Provided records ::
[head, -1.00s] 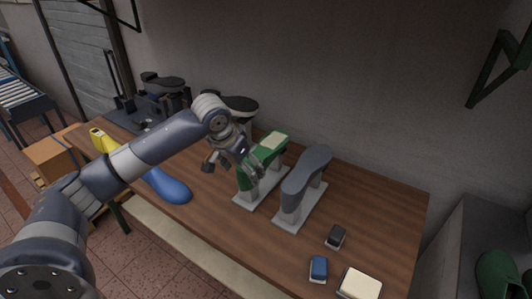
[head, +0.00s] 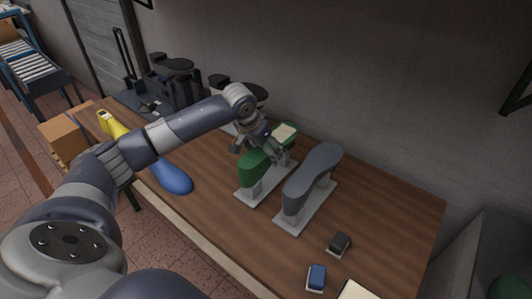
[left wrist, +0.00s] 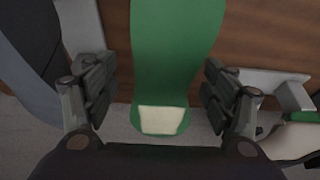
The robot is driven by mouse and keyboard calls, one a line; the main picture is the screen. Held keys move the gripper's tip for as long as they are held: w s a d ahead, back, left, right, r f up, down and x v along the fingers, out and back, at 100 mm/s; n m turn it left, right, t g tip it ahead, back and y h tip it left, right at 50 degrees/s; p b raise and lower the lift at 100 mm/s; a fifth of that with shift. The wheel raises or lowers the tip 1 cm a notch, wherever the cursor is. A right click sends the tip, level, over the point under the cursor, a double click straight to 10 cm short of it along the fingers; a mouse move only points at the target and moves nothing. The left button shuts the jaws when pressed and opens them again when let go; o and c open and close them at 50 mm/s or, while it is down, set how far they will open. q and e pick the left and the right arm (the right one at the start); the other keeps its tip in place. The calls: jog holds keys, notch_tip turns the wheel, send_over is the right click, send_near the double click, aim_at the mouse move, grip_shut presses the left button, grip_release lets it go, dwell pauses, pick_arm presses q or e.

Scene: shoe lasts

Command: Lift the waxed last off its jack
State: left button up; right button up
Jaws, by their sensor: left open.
--
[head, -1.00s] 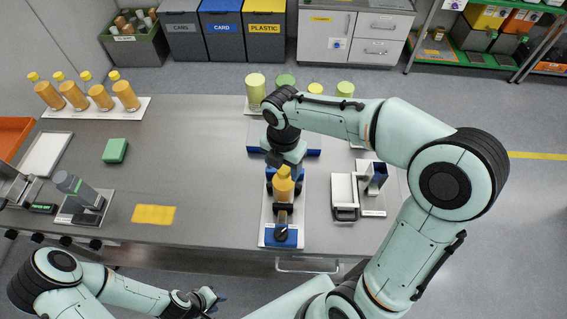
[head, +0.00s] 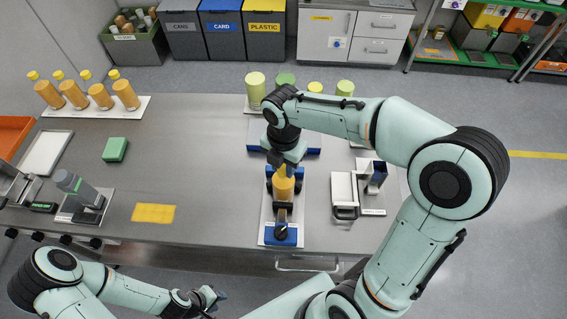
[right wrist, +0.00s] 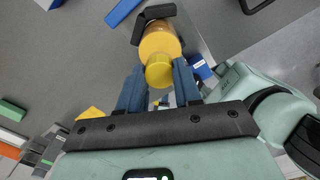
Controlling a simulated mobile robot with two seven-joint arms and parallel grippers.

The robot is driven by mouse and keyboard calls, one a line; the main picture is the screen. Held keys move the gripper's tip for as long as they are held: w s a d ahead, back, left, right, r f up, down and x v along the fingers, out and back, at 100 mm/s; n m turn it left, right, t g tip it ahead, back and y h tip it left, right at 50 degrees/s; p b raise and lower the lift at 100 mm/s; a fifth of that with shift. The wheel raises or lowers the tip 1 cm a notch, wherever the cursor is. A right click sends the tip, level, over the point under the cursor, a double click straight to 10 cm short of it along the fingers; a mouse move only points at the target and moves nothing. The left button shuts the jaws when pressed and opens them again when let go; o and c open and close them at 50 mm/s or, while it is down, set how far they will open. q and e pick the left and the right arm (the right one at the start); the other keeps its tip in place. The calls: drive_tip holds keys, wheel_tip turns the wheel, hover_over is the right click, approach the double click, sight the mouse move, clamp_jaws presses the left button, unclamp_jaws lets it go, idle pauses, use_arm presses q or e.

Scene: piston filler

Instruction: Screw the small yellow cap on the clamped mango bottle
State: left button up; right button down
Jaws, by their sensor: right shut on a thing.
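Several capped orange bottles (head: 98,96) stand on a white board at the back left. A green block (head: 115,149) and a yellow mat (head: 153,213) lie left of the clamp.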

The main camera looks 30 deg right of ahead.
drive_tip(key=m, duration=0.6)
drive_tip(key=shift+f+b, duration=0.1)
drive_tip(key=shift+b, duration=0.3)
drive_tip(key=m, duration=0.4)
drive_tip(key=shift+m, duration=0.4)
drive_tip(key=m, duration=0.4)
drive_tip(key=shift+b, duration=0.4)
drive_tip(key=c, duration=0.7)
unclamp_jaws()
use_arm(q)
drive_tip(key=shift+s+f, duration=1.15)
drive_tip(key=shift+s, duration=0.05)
---
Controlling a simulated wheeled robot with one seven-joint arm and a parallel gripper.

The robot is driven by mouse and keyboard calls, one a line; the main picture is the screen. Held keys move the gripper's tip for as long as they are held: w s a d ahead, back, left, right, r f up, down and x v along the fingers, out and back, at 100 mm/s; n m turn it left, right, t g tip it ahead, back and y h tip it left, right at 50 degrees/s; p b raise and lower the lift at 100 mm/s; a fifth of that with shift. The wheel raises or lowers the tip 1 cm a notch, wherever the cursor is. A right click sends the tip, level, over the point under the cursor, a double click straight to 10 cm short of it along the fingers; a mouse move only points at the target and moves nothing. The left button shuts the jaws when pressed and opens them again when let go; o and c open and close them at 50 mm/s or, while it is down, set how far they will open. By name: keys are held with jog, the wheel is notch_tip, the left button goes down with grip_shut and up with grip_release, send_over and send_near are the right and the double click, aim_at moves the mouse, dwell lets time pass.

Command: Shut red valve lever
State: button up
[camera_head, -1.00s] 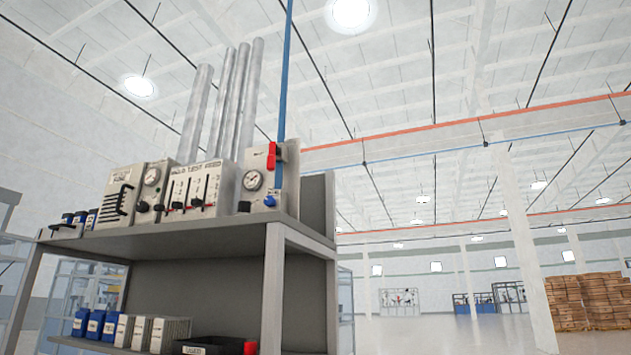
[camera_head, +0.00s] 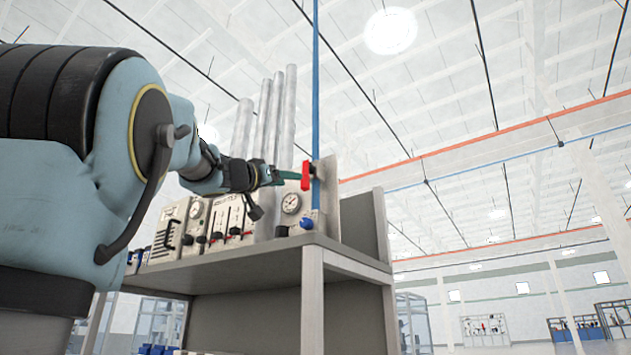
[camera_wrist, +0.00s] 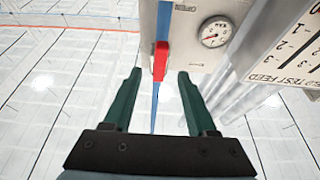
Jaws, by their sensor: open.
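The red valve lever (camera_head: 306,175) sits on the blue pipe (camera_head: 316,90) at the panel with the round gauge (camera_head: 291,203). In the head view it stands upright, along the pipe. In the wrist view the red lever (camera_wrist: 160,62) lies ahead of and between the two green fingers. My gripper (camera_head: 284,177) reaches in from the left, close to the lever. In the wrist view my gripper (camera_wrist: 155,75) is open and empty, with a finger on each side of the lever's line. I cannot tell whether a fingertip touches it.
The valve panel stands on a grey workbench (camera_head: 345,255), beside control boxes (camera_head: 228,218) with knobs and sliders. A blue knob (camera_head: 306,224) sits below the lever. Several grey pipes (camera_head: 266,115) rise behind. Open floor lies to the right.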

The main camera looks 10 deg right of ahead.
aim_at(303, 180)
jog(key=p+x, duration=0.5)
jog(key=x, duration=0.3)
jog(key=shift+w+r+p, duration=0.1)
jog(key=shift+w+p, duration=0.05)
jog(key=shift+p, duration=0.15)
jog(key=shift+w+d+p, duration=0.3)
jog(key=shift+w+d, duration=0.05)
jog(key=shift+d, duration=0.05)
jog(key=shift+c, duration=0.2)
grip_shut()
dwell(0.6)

The problem ::
From the entries above, give again exactly the lines running from the line with "Scene: shoe lasts" to the line with "Jaws, by their sensor: left open."; include both of those lines.

Written answer ::
Scene: shoe lasts

Command: Lift the waxed last off its jack
State: left button up; right button up
Jaws, by their sensor: left open.

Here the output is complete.